Gegen die Leerstelle. Skizze einer antifaschistischen Perspektive auf Nahost.

Irgendwie sind alle Linken antifaschistisch, zumindest ihrem Selbstverständnis nach. Was das allerdings konkret bedeutet, ist selten so eindeutig, wie es die selbstbewusst gerufene Parole: «Siamo tutti antifascisti! – Wir sind alle Antifaschist:innen!» proklamiert. 
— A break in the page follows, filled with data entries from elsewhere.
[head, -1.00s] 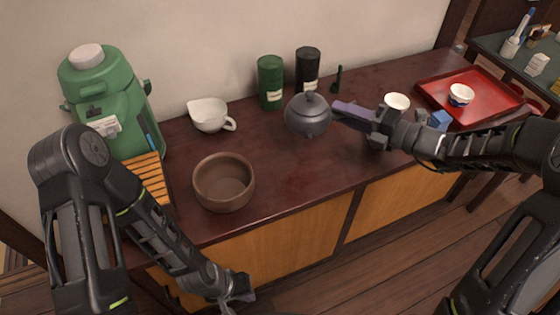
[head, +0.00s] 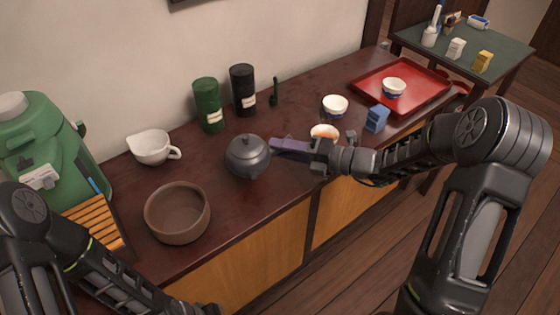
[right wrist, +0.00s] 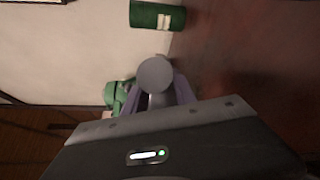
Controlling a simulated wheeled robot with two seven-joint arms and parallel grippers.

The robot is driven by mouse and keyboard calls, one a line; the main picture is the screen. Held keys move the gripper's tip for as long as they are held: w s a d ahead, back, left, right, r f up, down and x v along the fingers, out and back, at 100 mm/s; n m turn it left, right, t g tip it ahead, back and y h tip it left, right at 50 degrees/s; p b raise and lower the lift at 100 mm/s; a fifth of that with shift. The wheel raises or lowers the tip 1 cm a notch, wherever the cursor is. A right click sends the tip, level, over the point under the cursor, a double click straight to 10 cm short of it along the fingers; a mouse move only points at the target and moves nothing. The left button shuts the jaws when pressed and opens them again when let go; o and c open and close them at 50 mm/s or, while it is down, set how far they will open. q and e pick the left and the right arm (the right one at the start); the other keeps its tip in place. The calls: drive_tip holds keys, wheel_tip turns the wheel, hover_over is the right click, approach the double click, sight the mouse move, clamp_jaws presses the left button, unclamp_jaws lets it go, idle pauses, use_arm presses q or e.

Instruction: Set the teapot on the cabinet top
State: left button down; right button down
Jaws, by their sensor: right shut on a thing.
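The dark grey round teapot (head: 248,158) is upright at the middle of the dark red-brown cabinet top (head: 225,215), in front of the green canister. I cannot tell whether its base touches the wood. My right gripper (head: 278,146) comes from the right with purple fingers, shut on the teapot's handle side; the fingers hide the handle. In the right wrist view a round grey end (right wrist: 155,74), likely the handle's, sits between the purple fingers.
Near the teapot are a brown bowl (head: 160,220), white pitcher (head: 150,149), green canister (head: 208,110) and black canister (head: 243,90). Right of it are white cups (head: 335,108), a blue block (head: 376,119) and a red tray (head: 433,96). A green dispenser (head: 40,140) stands left.

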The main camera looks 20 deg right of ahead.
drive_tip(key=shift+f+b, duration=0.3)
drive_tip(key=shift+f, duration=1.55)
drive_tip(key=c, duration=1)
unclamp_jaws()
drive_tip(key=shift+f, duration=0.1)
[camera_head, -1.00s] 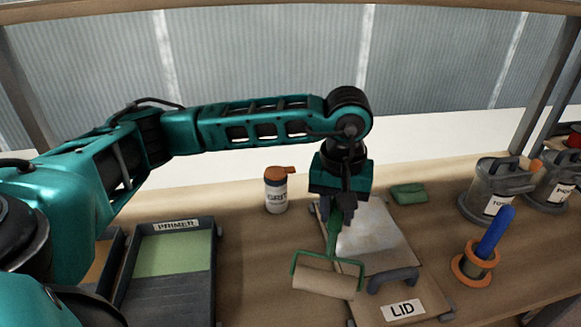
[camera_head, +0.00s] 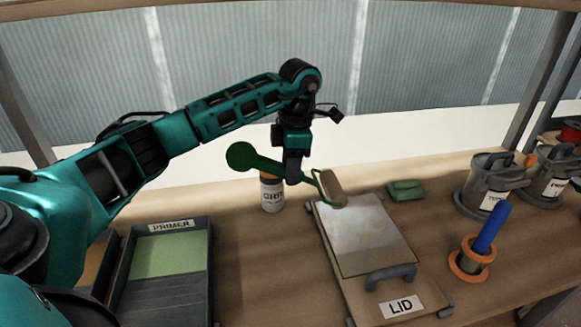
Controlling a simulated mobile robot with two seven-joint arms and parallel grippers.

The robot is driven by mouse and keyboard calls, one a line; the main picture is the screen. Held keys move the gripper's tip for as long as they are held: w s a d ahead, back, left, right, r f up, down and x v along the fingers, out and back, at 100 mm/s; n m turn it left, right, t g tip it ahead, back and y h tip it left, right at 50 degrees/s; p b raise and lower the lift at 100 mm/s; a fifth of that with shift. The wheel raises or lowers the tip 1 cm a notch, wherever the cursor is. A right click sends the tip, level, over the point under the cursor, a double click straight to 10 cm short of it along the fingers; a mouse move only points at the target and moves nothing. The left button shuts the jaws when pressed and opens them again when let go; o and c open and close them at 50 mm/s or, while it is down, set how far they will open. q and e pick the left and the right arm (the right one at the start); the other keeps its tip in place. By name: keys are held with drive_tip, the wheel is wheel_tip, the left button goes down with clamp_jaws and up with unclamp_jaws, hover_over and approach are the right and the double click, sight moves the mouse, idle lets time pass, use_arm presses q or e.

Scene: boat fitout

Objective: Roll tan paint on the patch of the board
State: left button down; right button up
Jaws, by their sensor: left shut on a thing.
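My left gripper (camera_head: 294,176) is shut on a paint roller with a green handle and frame; the handle's round end (camera_head: 241,156) points left. The roller's tan sleeve (camera_head: 332,187) is at the far edge of the pale grey patch (camera_head: 368,240). I cannot tell whether the sleeve touches it. The patch lies on a board (camera_head: 352,293) labelled LID, which has a grey handle at its near end. No clear tan coat shows on the patch. Part of a tray with tan-orange colour (camera_head: 97,262) shows at the left, mostly hidden by my arm. My right gripper is not in view.
A tray (camera_head: 211,262) labelled PRIMER holds pale green paint. A GRIT canister (camera_head: 271,195) stands just behind the gripper and roller. A blue-handled tool in an orange-rimmed holder (camera_head: 470,262) and grey lidded cans (camera_head: 487,190) stand at the right.

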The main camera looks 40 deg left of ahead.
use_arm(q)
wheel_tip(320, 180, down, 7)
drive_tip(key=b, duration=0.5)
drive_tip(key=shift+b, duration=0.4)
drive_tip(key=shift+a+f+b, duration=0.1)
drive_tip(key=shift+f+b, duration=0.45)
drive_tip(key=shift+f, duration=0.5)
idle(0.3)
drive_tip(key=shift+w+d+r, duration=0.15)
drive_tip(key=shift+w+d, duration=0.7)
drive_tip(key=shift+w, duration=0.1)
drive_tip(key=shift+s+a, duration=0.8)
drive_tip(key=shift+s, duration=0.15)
Mit Blick auf den Nahen Osten tut sich eine merkwürdige Leerstelle im antifaschistischen Verständnis weiter Teile der globalen wie der deutschsprachigen Linken auf. An Meinungen fehlt es nicht, an Empathie und klarem Denken überall. Ausgehend von einem postkolonial geschulten Verständnis, das die Welt kategorisch in Unterdrücker und Unterdrückte aufteilt, wird die weniger einfache Wirklichkeit passend gemacht: Auffallend viele linke Stimmen schwiegen zum barbarischen Terror-Pogrom der Hamas am 7. Oktober 2023 oder konnten sich lediglich zu einer «ja, aber»-Verurteilung von Gewalt durchringen.1 Die gleichen Stimmen kennen keine Scheu, das militärische Vorgehen Israels in den schärfsten Tönen zu verurteilen.2 Im vorliegenden Beitrag soll der Versuch einer antifaschistischen Perspektive auf die Lage im Nahen Osten unternommen werden, die, statt einer ideologischen Schablone zu frönen, die faktischen Ereignisse ernst nimmt.
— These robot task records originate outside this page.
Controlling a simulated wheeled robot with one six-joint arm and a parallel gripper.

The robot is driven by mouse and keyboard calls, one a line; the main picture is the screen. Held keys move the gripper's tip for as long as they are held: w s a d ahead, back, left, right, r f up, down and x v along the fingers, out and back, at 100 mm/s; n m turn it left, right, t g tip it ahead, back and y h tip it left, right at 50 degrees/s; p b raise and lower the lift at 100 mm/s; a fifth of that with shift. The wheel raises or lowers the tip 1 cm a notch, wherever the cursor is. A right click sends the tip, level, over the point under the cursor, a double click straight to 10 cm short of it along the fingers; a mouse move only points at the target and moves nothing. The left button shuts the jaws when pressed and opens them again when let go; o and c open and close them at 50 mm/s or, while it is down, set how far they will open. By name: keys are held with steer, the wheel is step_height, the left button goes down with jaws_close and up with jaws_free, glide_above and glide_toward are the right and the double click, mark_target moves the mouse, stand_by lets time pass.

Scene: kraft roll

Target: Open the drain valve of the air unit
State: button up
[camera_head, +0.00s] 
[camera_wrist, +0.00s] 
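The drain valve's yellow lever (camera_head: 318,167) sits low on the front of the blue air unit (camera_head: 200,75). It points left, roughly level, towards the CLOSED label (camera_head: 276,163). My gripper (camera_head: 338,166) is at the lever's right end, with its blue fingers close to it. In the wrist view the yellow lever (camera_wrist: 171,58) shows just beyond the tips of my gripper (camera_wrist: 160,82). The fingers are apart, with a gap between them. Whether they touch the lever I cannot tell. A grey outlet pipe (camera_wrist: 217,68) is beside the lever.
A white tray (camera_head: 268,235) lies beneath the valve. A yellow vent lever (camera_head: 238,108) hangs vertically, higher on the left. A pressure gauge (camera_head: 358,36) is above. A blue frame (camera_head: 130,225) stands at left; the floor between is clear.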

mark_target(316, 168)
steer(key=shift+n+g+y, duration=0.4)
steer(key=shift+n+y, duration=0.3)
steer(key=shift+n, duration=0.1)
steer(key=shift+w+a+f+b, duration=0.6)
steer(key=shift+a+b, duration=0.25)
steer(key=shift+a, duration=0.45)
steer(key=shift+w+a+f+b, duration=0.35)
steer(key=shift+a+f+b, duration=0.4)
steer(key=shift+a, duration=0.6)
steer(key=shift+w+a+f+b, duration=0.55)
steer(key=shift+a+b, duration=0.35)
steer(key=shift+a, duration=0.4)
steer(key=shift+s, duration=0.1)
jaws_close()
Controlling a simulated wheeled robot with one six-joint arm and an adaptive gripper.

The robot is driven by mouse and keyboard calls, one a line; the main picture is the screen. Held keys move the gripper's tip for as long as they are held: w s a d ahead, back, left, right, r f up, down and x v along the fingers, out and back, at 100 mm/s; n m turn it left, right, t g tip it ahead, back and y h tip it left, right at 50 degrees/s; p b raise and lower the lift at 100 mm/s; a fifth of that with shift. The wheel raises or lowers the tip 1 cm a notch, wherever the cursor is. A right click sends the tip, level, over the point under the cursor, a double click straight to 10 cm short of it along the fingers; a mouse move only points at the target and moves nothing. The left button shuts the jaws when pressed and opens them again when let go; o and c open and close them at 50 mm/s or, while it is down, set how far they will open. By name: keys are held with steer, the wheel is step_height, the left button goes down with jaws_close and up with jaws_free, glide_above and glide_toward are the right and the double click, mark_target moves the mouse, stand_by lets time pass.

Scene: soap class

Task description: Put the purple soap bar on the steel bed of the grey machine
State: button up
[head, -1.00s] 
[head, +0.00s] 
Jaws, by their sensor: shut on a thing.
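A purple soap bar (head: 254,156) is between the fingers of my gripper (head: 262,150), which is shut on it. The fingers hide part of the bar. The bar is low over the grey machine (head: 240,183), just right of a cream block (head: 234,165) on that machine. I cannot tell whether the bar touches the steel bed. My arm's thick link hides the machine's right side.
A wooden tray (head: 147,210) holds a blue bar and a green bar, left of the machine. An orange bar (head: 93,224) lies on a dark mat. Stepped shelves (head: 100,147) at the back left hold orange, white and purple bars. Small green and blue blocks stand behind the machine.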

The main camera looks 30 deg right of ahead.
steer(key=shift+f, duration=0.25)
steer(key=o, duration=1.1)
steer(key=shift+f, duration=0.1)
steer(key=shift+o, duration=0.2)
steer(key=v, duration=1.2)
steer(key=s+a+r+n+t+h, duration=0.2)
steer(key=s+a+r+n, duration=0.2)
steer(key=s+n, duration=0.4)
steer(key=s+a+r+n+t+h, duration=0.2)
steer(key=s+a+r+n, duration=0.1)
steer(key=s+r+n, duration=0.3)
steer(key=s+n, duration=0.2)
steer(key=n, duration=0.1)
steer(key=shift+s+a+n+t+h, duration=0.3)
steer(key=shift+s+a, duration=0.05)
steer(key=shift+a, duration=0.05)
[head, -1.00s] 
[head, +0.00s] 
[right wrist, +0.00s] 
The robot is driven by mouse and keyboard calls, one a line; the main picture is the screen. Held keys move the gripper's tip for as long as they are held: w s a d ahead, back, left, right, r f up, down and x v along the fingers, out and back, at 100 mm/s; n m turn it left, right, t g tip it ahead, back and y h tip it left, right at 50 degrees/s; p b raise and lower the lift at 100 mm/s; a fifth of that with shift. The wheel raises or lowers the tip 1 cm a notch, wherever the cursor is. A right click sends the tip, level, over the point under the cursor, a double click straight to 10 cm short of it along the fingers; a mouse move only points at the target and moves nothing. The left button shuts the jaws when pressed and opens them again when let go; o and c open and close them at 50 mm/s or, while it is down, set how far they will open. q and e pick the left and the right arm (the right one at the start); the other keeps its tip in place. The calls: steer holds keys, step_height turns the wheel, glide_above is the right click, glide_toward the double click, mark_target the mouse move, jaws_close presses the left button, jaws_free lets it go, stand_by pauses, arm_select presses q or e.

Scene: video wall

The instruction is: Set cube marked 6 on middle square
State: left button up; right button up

An erster Stelle einer solchen Analyse muss für deutschsprachige Linke der Blick auf die Situation in Deutschland und Österreich stehen. Wie bei jeder Eskalation im Nahen Osten sind es auch diesmal wieder unbeteiligte Jüdinnen und Juden, welche die volle Breitseite des aufflammenden Antisemitismus zu spüren bekommen. In einer aufgeheizten Debatte, die weder räumliche noch inhaltliche Unterschiede wahrzunehmen bereit ist, werden Berliner Synagogen und Jüdische Friedhöfe in Wien zu Zielscheiben des Hasses auf den jüdischen Staat. In der Bundesrepublik, Rechtsnachfolgerin des Dritten Reichs, sollte antifaschistischer Konsens sein, gegen diese Welle antisemitischer Gewalt geschlossen vorzugehen. Doch sobald das Wort »«Israel» fällt, scheint vielen Linken das kritische Denken zu versagen. Die Leerstelle antifaschistischer Solidarität bei diesem Thema hängt auch mit der seltsam verschobenen Perspektive auf das Geschehen im Nahen Osten zusammen.

Die Lage vor Ort

Am 7. Oktober 2023 durchbrachen hunderte Terroristen der islamistischen Hamas und anderer Gruppen den Sicherheitszaun um den Gaza-Streifen und drangen in Kibbuzim im Süden Israels ein. Von ihnen selbst angefertigte Aufnahmen zeigen ihr brutales Vorgehen: Mordend, vergewaltigend und folternd zogen sie durch die israelischen Wohngebiete. Die Bilder und Berichte des Pogroms sind kaum zu ertragen. Bei einem Musikfestival schlachteten sie hunderte junge Menschen ab und schändeten Leichen.3 Mehr als zweihundert Menschen entführten sie in den Gaza-Streifen, darunter Kleinkinder, Teenager, ganze Familien, Demente und Shoah-Überlebende.4 Ihr Schicksal ist weiter ungewiss.5 Innerhalb weniger Stunden wurden mehr Jüdinnen und Juden ermordet als an jedem anderen Tag seit Ende der Shoah. 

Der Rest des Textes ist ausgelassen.